Go through the records and show each line where the word "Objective" occurs.

=== Information given ===

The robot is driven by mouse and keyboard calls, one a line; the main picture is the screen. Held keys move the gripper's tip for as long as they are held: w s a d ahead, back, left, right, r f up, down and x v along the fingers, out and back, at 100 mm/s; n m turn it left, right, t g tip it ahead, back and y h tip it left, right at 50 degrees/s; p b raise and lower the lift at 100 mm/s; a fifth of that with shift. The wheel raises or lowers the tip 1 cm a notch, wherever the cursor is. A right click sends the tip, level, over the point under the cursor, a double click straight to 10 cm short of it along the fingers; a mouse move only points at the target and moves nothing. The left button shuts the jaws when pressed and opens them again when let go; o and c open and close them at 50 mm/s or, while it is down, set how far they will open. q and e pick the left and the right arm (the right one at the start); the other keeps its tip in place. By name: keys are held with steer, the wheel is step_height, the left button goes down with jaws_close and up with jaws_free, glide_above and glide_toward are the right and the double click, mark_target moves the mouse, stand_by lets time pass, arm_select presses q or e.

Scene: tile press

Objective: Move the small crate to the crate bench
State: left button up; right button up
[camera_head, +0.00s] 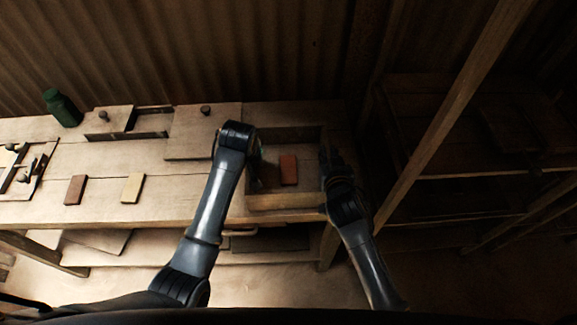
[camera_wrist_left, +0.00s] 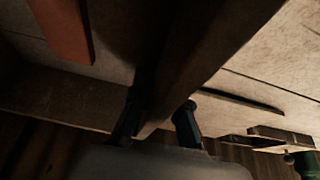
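The small crate (camera_head: 285,201) is a shallow open wooden box at the right end of a long wooden bench. A red-brown tile (camera_head: 288,169) lies inside; it also shows in the left wrist view (camera_wrist_left: 64,28). My left gripper (camera_head: 257,168) is at the crate's left wall. In the left wrist view the fingers (camera_wrist_left: 158,120) are on either side of the crate wall (camera_wrist_left: 205,55); whether they press on it is unclear. My right gripper (camera_head: 328,160) is at the crate's right wall, its fingers dark and partly hidden. The crate bench cannot be singled out for certain.
The long bench (camera_head: 180,213) also carries a red tile (camera_head: 75,190), a pale tile (camera_head: 132,188), a green bottle (camera_head: 63,108) and wooden press frames. A slanted post (camera_head: 450,115) stands right of the crate, before dark shelving (camera_head: 455,178).

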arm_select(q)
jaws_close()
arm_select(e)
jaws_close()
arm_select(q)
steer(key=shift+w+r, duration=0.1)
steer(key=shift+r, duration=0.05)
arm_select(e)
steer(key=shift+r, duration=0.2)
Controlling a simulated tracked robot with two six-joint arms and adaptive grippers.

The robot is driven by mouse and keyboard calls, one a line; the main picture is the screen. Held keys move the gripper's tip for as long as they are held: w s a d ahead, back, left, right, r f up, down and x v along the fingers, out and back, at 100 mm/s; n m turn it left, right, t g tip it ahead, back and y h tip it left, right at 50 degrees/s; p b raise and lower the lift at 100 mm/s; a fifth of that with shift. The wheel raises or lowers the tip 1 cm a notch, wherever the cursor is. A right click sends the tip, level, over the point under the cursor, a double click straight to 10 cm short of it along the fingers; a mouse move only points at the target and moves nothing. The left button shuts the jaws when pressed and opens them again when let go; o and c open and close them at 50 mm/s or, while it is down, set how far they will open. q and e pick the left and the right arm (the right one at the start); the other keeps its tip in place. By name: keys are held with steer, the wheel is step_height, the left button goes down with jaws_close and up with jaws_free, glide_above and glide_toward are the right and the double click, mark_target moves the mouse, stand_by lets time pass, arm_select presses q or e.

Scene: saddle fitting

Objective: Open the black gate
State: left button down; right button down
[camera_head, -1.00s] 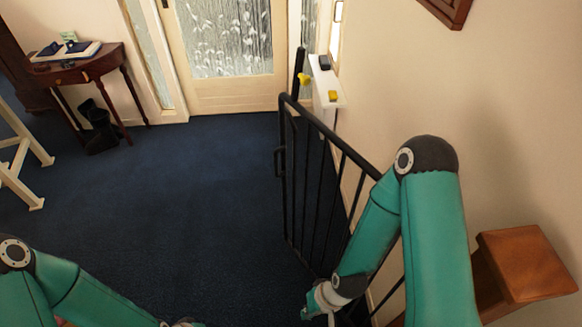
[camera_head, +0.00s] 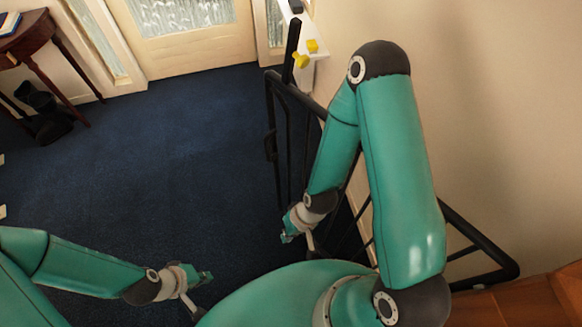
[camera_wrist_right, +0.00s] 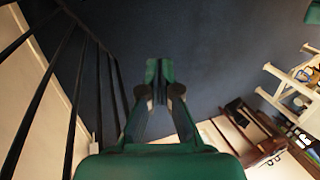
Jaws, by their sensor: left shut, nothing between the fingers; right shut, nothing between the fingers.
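The black gate (camera_head: 271,125) is a frame of thin upright bars with a small catch on its left end bar. It runs along the right wall, partly hidden behind my right arm. Its bars also fill the left of the right wrist view (camera_wrist_right: 38,102). My right gripper (camera_head: 288,235) is shut and empty, beside the gate's lower part in the head view; I cannot tell if it touches. In the right wrist view its fingers (camera_wrist_right: 158,75) are together over the carpet. My left gripper (camera_head: 204,277) is shut and empty over the carpet, left of the gate.
A white ledge (camera_head: 318,52) with yellow items is by the wall behind the gate. A wooden side table (camera_head: 38,30) with black boots (camera_head: 48,118) below stands far left. A pale door (camera_head: 190,48) is at the back. Blue carpet (camera_head: 170,170) left of the gate is clear.

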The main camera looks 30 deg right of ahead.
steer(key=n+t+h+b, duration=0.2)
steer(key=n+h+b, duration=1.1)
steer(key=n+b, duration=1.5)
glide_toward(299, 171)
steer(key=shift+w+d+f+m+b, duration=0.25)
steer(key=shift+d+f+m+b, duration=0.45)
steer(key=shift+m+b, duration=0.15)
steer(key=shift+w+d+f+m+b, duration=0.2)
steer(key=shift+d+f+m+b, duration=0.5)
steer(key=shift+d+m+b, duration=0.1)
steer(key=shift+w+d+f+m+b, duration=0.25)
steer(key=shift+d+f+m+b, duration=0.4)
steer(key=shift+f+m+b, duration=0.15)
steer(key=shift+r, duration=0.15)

===

Solution for this exercise:
Objective: Move the small crate to the crate bench
Objective: Open the black gate

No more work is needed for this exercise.